Spark compatibility

According to the spark-redis documentation, spark is able to read or write to any redis data type. I’m thinking this may not include RedisJSON? We’ve used this module to standardized our storage of data in Redis and I’m starting to think this is problematic since we need to connect with spark bi-directionally. Any comments if this is possible to do and if so, sample code would be great. Thanks!

Hello RMK,

Today it is not supported, out of the box the Spark connector is using the core data-structure:

That said this is a very interesting request, this would be a great contribution. (starting by creating an issue in the Github project with information about your use case: JSON document structure and type of operations you would like to do)

As a work around, you may be able to use Streaming to send and process messages to RedisJSON.

Regards
Tug

1 Like

Hello rmk,

As tgrall pointed out JSON data type is not currently supported by spark-redis. As a workaround it is possible to create a custom function to persist RDD for example.
In addition to the spark-redis dependency it will require jrejson library:

	<dependency>
		<groupId>com.redislabs</groupId>
		<artifactId>jrejson</artifactId>
		<version>1.2.0</version>
	</dependency>

Sample code:

import com.redislabs.modules.rejson.JReJSON
import com.redislabs.provider.redis.{ReadWriteConfig, RedisConfig}
import org.apache.spark.rdd.RDD
import org.apache.spark.sql.SparkSession

object MainTest {

  def main(args: Array[String]): Unit = {
    val spark = SparkSession
      .builder()
      .appName("redis-json-example")
      .master("local[*]")
      .config("spark.redis.host", "localhost")
      .config("spark.redis.port", "6379")
      .getOrCreate()

    val rdd = spark.sparkContext.parallelize(Seq(
      Person("1", "Joe", 50),
      Person("2", "John", 60)
    ))

    val redisConfig = RedisConfig.fromSparkConf(spark.sparkContext.getConf)

    toRedisJson(rdd, redisConfig)

  }

  case class Person(id: String, name: String, age: Int)

  def toRedisJson(rdd: RDD[Person], redisConfig: RedisConfig): Unit = {
    rdd.foreachPartition { partition =>
      val groupedByHost = partition.map { person =>
        (redisConfig.getHost(person.id), person)
      }.toList.groupBy(_._1)

      groupedByHost.foreach { case (host, hostAndPersonList) =>
        val jedis = host.connect()
        hostAndPersonList.foreach { case (_, person) =>
          JReJSON.set(jedis, person.id, person)
        }
        jedis.close()
      }
    }
  }

}

The RDD is written to Redis:

127.0.0.1:6379> JSON.get 1 .
"{\"id\":\"1\",\"name\":\"Joe\",\"age\":50}"
127.0.0.1:6379> JSON.get 2 .
"{\"id\":\"2\",\"name\":\"John\",\"age\":60}"
1 Like

Thanks for the response. I had a feeling this was the case.
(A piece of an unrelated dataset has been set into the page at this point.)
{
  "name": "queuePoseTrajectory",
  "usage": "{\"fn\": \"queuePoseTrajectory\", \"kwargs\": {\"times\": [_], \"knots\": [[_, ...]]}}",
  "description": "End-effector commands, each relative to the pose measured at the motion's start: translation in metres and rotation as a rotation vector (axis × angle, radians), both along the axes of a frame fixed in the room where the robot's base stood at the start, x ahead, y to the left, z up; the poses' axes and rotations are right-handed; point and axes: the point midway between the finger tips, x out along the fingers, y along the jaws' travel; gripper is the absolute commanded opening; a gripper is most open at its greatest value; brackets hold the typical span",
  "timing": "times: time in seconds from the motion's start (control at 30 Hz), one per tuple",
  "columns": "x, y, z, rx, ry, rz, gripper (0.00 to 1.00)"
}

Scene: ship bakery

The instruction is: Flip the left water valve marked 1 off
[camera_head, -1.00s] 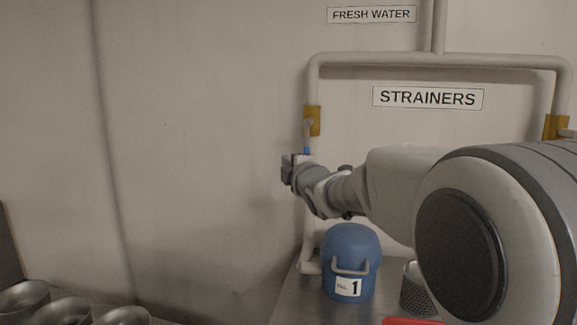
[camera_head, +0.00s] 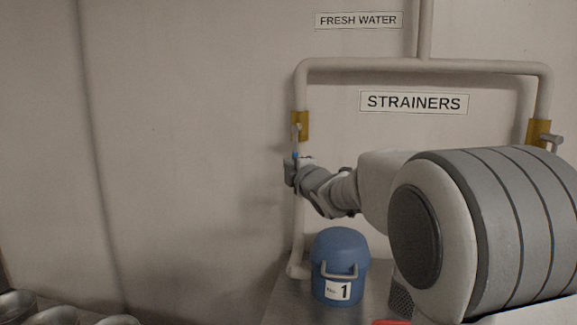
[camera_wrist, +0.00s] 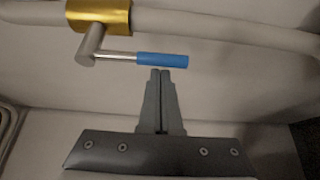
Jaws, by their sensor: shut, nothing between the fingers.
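The left water valve has a brass body (camera_head: 300,125) on the left vertical pipe, above the blue container marked 1. Its metal lever ends in a blue grip (camera_wrist: 162,60) and runs along the pipe, pointing down in the head view. The brass body also shows at the top left of the wrist view (camera_wrist: 100,14). My gripper (camera_wrist: 161,72) is shut and empty. Its fingertips are just beside the blue grip; I cannot tell whether they touch it. In the head view my gripper covers part of the pipe below the lever.
The blue strainer container (camera_head: 341,255) stands below my arm on a metal counter (camera_head: 290,305). A second brass valve (camera_head: 538,132) is on the right pipe. Metal bowls (camera_head: 55,316) are at lower left. The wall left of the pipe is clear.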

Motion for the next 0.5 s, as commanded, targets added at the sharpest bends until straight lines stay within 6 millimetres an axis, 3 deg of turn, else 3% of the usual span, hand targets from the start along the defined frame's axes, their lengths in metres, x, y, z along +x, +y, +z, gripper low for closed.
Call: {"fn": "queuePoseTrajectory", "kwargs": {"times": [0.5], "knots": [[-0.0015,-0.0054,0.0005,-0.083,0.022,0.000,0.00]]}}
I realize Redis Labs is looking to have Redis take on more ML capabilities so I don’t know if this is necessary in support of this direction, but I will contribute, as you directed. I decided to change to HASH from RedisJson for this reason even though I was very pleased with RedisJson. I’m surprised this hasn’t come up before. After all, JSON seems to be the standard format when doing ML and or REST.

Thanks for the reply. Didn’t know this was possible, but you know, I still have to move data from Redis to Spark :slight_smile: I’m thinking more custom code and too much heavy-lifting for me.